Renaming Dependencies

OCaml has a rich and expressive module system, which makes renaming a particularly complex task. Types for modules may be independently declared, bound to (module type) identifiers, modified by various kinds of constraints, and used as annotations that trigger compiler checks. The use of functors introduces further coupling between the modules and module types declared in a program. Declarations in both modules and module types may be shadowed, and duplicated through the use of include statements.

Some of the issues are illustrated by the following example.

  module type Stringable = sig
    type t
    val to_string : t -> string
  end

  module Pair(X : Stringable)(Y : Stringable) = struct
    type t = X.t * Y.t
    let to_string (x, y) = (X.to_string x) ˆ " " ˆ (Y.to_string y)
  end

  module Int = struct
    type t = int
    let to_string i = int_to_string i
  end

  module String = struct
    type t = string
    let to_string s = s
  end

  module P = Pair(Int)(String) ;;

  print_endline (P.to_string (5, "Gold Rings") ;;

This program defines a functor Pair that takes two modules as arguments, which must conform to the Stringable module type. It also defines two structures Int and String, using them as arguments in an application of Pair and binding the result to the module P. Suppose we wanted to rename the to_string function in the Int module. To do so correctly, we must take the following into account:

  • Since Int is used as the first argument to an application of Pair, the to_string member of Pair’s first parameter must be renamed.
  • The first parameter of Pair is declared to be of module type Stringable, so to_string in Stringable must be renamed.
  • The second parameter of Pair is also declared to be of module type Stringable, so its to_string member must be renamed.
  • The String module is used as the second argument to an application of Pair, and so its to_string member must also be renamed.

Although we could correctly rename the to_string function in the String module by carrying out a global find-and-replace, this would result in renaming too many things. In particular, we do not need to rename the to_string function declared in the body of the Pair functor.

The declarations of to_string in the modules Int and String and the module type Stringable are all related. Renaming the binding to_string in the Int module actually depends on renaming other bindings in the program: failing to rename any one of them would result in the program being rejected by the compiler. Moreover, these bindings are all mutually dependent on each other.

For a given value binding, ROTOR computes its set of renaming dependencies using a worklist algorithm, starting with a working set consisting of the primary binding to be renamed. To process each dependency in the worklist, ROTOR analyses each source file that depends on the module containing the binding. ROTOR then generates dependencies based on identifying the following syntactic patterns, with each newly generated dependency that has not already been processed being added to the worklist.

In the following, ROTOR’s identifier syntax is used.

Module and Signature Includes

In renaming a binding .A:foo, if module A is included in another module B, e.g.

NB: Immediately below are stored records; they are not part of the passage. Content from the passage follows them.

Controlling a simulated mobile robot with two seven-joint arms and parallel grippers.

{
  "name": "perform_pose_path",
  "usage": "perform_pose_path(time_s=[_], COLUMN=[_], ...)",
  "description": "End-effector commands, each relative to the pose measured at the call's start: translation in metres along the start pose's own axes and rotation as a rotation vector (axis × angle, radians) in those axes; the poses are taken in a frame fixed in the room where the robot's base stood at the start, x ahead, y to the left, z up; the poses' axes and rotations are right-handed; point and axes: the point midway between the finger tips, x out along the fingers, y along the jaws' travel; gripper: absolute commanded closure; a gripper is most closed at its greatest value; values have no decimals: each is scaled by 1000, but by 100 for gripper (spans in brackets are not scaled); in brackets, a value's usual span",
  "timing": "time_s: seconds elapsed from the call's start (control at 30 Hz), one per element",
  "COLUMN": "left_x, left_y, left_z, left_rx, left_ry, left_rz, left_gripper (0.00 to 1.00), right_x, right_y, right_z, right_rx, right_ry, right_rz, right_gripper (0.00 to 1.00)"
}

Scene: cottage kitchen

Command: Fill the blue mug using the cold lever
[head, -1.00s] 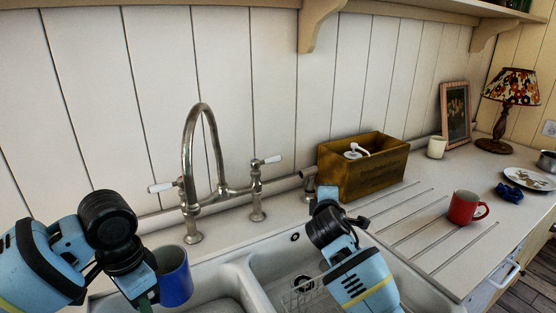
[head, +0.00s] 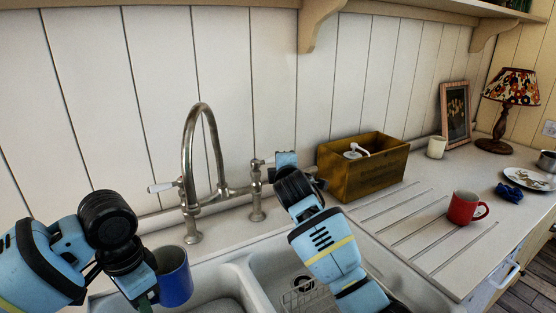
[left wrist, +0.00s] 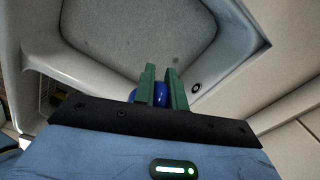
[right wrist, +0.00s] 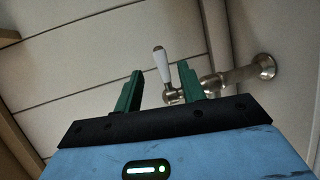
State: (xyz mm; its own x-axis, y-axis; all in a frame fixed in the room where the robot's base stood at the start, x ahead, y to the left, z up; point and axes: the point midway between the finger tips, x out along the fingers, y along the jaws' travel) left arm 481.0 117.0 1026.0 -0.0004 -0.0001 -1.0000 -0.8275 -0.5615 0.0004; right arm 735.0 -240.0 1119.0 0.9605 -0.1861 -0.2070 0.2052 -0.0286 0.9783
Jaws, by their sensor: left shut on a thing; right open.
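The blue mug (head: 174,276) is over the left basin, near the tap. My left gripper (left wrist: 162,88) is shut on the blue mug; in the left wrist view only a strip of blue shows between the fingers. The brass tap (head: 188,140) has a curved spout and two white levers. The left lever (head: 164,186) is clear to see. The right lever is mostly hidden behind my right gripper (head: 285,160) in the head view. In the right wrist view a white lever (right wrist: 161,64) stands between the open fingers of my right gripper (right wrist: 163,88), a little beyond their tips.
A wooden box (head: 365,170) stands right of the tap, close to my right gripper. A red mug (head: 464,208) is on the grooved drainboard. A wire rack (head: 300,295) lies in the right basin. A plate (head: 528,179) and lamp (head: 507,95) are far right.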

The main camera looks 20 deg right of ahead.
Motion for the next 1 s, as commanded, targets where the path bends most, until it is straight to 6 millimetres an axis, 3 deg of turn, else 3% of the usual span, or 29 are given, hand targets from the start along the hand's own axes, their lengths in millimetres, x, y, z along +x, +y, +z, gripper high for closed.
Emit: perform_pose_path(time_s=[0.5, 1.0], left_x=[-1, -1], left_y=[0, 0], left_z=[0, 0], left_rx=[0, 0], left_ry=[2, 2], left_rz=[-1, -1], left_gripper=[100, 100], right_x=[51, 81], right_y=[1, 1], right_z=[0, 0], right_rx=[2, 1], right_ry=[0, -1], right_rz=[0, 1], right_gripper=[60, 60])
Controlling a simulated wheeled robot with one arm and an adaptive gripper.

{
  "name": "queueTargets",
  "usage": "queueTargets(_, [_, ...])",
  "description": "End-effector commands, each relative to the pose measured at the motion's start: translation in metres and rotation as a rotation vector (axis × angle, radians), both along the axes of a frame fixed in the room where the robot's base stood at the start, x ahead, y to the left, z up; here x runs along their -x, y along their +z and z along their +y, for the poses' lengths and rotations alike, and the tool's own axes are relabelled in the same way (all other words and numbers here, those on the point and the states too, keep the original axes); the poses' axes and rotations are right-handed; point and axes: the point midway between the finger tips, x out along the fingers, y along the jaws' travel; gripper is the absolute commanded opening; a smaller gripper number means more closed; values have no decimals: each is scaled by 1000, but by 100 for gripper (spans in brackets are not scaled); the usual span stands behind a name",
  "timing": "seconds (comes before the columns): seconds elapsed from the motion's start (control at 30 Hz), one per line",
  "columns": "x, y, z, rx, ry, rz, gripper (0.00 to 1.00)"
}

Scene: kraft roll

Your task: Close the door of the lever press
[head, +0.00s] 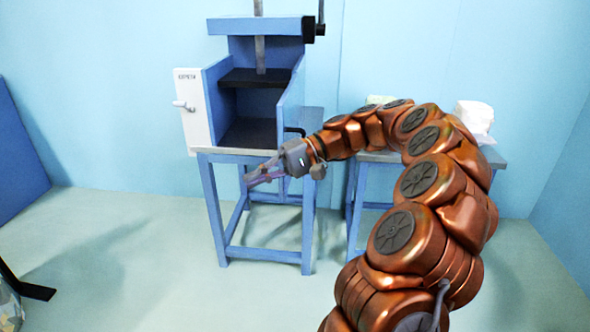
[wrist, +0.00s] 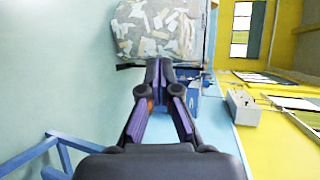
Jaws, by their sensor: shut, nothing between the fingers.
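The blue lever press (head: 290,95) stands on a blue frame stand at the back, left of centre in the head view. Its white door (head: 194,110), with a pale handle (head: 183,105) and small lettering, hangs open to the left of the press box. The chamber is open in front, with a dark plate inside. My gripper (head: 248,181) is in front of the stand, just below the press's table edge, right of and lower than the door, apart from it. In the wrist view my gripper (wrist: 158,68) has its fingertips together, with nothing between them.
A side table (head: 400,157) with white items (head: 475,115) stands right of the press, partly behind my arm. A blue panel (head: 20,150) is at the far left. The wrist view shows a large patterned scrap-like bundle (wrist: 160,30).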

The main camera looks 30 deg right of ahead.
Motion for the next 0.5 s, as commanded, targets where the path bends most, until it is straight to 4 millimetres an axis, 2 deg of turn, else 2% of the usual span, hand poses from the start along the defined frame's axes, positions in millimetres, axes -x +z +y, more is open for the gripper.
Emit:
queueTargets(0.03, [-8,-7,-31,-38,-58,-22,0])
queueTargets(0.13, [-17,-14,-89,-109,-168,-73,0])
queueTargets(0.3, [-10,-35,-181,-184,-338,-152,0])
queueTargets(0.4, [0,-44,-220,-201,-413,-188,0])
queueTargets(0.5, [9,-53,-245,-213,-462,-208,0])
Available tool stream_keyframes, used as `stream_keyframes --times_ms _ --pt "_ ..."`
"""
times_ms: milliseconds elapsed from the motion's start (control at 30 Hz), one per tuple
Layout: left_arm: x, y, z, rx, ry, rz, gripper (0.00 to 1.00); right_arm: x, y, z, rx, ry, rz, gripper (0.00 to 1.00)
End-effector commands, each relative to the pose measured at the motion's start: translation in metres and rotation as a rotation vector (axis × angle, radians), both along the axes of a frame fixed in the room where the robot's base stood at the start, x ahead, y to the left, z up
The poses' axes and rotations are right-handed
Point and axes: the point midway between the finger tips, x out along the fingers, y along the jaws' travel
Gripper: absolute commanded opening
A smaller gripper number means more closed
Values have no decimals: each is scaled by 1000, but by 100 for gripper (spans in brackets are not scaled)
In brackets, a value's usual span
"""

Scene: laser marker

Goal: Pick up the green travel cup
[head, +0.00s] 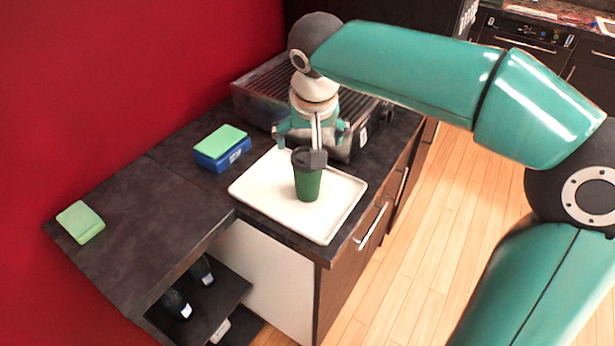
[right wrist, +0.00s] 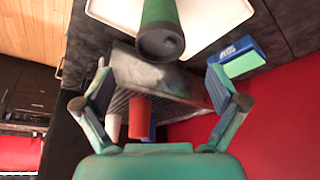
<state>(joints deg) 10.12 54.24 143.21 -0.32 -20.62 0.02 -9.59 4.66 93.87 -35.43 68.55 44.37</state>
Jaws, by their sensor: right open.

  module B = struct include A end

then a dependency .B:foo is generated. Analogously,

  module type T = sig include S end

would generate the dependency %T:foo for the binding %S:foo. The reverse is also true.

Module and Module Type Aliases

Dependencies are generated similarly when module or module types are aliased.

  module B = A
  module type S = T

Here, the dependencies .B:foo and %S:foo would be generated for bindings .A:foo and %T:foo, respectively, and vice versa.

Module Type Annotations

In renaming %S:foo, dependencies are generated by module type annotations, e.g.

  module A : S = ...

Here the dependency .A:foo is generated. In the opposite direction, the dependency %S:foo is only generated for renaming .A:foo when the module type S actually contains a declaration of foo ( N.B. it need not: module types can be used to hide sub-components of modules). Module type annotations on functor parameters also generate dependencies, e.g.

  module F (X : S) = ...

generates #F[1]:foo for %S:foo, and vice versa.

Functor Applications

In renaming in functor parameters, e.g. #F[1]:foo, the application

  module M = F (N)

generates the dependency .N:foo. In the reverse direction, .N:foo would only generate #F[1]:foo if the declared type of F’s first parameter contains a declaration for foo.

Module Type Constraints

In renaming .M:foo, a module type constraint, e.g.

  S with module N = M

results in a dependency %S.N:foo, but only if N contains a declaration of foo (the type of module N is only required to be a supertype of that of module M). A dependency is also generated in the reverse direction.